Voilà enfin un livre qui fait bouger les lignes. Certains diront qu’il manque de “littérature” mais ils ont tort. D’autant que tout commence pour les deux personnages du livre par l’extrait d’une lettre de Kafka à Milena.
Ce fragment crée un effet-force chez l’héroïne et permet à l’autre héros d’affirmer l’aspect fantomatique d’une relation où le virtuel devient centre d’aspiration. Et bien plus encore.
Et si le “spectral” est de mise sur le Net, l’auteur en analyses les arcanes. Dans ce livre Jean (aka JoeyXX) rencontre Fanny (aka LilyAsh) via un site de sexcam live, payant, où la seconde officie en tant que “cam-girl” au moment où son correspondant se veut moins client qu’anthropologue.
Mais les positions de départ masquent des profondeurs cachées, d’autant que Fanny n’est pas une simple machine à écrire des fantasmes. Et Jean lui permet de quitter son rôle, si bien que les deux commencent moins un jeu qu’une réflexion ou bien des choses surgissent.
L’amour garde une place apparemment centrale, néanmoins se substitue une réflexion sur un tel jeu et sur le métier de celle qui, peu à peu, laisse poindre une douleur.

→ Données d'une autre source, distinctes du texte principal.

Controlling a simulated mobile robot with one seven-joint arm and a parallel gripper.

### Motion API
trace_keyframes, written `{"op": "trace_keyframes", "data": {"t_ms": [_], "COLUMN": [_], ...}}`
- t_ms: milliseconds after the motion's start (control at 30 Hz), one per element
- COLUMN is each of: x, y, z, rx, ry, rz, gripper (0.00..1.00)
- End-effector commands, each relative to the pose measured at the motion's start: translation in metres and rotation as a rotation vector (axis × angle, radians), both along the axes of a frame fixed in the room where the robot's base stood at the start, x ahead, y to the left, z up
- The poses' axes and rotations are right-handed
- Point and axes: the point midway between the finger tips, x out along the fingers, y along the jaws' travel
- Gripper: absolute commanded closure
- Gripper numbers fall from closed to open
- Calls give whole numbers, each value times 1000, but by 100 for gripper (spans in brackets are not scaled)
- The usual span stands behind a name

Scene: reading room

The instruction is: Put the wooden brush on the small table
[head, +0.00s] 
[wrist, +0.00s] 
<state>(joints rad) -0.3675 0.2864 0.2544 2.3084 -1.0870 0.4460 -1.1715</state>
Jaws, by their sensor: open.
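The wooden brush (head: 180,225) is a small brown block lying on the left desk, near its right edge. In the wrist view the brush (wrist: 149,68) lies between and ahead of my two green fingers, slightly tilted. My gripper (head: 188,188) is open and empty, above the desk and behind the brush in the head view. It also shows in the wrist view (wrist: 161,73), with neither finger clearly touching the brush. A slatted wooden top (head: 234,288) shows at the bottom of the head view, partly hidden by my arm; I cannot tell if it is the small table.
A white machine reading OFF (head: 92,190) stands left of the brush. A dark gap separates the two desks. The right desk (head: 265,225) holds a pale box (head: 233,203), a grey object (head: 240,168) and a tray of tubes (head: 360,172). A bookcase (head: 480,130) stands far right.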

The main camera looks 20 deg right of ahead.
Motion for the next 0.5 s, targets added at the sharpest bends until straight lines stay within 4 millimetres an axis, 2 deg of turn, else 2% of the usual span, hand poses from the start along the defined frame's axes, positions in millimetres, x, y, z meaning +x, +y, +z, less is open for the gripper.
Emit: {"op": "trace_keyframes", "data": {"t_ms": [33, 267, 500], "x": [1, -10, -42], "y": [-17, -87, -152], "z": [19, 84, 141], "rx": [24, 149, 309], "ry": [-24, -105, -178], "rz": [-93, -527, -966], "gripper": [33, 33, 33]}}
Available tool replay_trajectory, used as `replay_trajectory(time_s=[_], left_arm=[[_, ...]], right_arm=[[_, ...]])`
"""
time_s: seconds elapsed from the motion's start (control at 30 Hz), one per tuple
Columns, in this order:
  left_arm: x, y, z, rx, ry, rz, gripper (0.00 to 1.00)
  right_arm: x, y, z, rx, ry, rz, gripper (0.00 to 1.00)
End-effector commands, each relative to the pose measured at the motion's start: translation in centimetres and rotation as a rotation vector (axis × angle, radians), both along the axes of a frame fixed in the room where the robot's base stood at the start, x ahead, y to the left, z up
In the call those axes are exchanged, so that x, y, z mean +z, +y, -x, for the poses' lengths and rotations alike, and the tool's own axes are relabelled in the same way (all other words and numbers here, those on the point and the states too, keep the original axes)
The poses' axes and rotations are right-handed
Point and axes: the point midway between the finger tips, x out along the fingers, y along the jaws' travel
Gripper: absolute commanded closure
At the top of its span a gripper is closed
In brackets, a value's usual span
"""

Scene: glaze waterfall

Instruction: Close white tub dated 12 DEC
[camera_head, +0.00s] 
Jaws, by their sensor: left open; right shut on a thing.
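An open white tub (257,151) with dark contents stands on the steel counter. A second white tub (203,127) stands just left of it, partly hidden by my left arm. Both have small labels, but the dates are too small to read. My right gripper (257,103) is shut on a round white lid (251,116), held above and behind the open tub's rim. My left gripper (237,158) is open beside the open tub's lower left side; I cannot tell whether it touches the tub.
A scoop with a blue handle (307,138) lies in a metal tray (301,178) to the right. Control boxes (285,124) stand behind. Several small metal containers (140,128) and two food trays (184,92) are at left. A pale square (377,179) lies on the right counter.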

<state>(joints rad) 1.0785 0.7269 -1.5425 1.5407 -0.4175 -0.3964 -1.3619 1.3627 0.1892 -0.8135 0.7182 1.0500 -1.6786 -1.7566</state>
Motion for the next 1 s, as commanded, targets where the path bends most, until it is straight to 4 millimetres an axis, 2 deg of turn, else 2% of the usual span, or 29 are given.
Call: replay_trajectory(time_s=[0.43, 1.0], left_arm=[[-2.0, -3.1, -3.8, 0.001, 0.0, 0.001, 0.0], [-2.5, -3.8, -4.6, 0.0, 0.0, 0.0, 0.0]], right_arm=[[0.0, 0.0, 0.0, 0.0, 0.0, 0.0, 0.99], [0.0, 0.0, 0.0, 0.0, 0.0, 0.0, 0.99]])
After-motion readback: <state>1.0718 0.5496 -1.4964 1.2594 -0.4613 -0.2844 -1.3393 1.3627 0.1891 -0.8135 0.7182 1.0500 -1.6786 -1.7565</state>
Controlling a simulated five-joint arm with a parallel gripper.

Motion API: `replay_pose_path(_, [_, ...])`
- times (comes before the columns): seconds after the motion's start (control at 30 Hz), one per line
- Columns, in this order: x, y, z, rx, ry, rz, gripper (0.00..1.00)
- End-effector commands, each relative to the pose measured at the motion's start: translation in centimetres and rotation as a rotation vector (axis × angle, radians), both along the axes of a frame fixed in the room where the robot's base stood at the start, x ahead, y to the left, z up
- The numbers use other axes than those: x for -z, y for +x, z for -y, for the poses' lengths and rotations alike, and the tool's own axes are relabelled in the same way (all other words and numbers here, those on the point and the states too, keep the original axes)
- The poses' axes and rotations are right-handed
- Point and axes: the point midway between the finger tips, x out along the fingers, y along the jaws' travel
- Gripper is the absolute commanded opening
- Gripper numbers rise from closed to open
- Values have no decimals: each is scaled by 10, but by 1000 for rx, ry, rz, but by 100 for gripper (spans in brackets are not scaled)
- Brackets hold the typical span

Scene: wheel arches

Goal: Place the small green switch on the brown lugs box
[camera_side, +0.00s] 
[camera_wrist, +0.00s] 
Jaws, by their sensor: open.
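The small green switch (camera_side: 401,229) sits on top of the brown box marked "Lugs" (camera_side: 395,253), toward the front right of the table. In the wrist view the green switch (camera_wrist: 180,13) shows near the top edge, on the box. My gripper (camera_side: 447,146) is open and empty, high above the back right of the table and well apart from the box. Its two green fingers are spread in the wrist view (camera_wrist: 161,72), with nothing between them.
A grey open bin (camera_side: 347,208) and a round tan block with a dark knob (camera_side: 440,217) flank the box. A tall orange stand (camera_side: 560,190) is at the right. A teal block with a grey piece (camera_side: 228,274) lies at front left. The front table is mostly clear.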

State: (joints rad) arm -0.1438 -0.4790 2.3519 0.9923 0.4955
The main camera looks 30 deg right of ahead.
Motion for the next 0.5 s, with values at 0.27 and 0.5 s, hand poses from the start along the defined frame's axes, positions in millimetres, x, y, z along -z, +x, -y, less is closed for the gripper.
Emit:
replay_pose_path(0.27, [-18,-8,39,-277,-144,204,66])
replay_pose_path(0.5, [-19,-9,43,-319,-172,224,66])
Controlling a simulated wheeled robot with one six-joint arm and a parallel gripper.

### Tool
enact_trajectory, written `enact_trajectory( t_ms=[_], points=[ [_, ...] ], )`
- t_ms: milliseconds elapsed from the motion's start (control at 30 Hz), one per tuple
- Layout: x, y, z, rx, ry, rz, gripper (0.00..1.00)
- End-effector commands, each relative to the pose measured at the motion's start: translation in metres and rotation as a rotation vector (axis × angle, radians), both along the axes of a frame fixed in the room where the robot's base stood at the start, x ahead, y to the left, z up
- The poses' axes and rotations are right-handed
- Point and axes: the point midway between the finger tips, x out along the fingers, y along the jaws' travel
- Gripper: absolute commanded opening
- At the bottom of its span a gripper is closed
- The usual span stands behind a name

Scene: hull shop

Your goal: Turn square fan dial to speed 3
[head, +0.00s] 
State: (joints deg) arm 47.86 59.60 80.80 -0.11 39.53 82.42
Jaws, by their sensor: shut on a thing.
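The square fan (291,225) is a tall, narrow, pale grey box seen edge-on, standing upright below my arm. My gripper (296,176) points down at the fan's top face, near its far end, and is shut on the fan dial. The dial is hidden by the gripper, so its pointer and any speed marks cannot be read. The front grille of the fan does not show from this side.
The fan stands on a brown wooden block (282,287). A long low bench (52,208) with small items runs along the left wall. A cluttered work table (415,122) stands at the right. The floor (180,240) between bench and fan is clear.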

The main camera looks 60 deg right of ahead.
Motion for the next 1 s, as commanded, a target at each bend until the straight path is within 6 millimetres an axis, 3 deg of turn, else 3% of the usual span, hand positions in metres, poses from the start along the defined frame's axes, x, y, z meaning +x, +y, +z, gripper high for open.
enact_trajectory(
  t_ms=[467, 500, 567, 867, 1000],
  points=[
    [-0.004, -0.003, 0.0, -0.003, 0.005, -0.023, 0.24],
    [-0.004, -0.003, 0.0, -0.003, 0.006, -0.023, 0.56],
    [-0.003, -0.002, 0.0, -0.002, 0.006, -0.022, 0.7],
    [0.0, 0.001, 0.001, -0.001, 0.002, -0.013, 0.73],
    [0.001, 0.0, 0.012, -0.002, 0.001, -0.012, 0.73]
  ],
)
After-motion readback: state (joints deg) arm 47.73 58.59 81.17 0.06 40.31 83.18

Si bien qu’à la littérature placide fait place une liberté du discours là où les rôles des deux comparses se brouillent et s’échangent.
Fanny est une sorte d’ouvrière du sexe (à distance) et doit tenir son rôle devant l’écran où elle est sans cesse surveillée et manipulée par des chefs qui au besoin faussent les statistiques afin de la faire “marner” encore plus.
Elle accepte cependant son exploitation car ce boulot lui permet de gagner beaucoup plus que ce que d’autres ouvriers gagnent dans son pays (la Hongrie).
En dehors du simple récit ou de la fiction, le livre trouve sa cruauté et sa crudité dans des captures d’écran, des retranscriptions d’échanges privés et de citations qui figurent sur les “murs” des filles ou de la direction : « la création plus que le travail/l’engagement plus que le devoir » ose affirmer cette dernière.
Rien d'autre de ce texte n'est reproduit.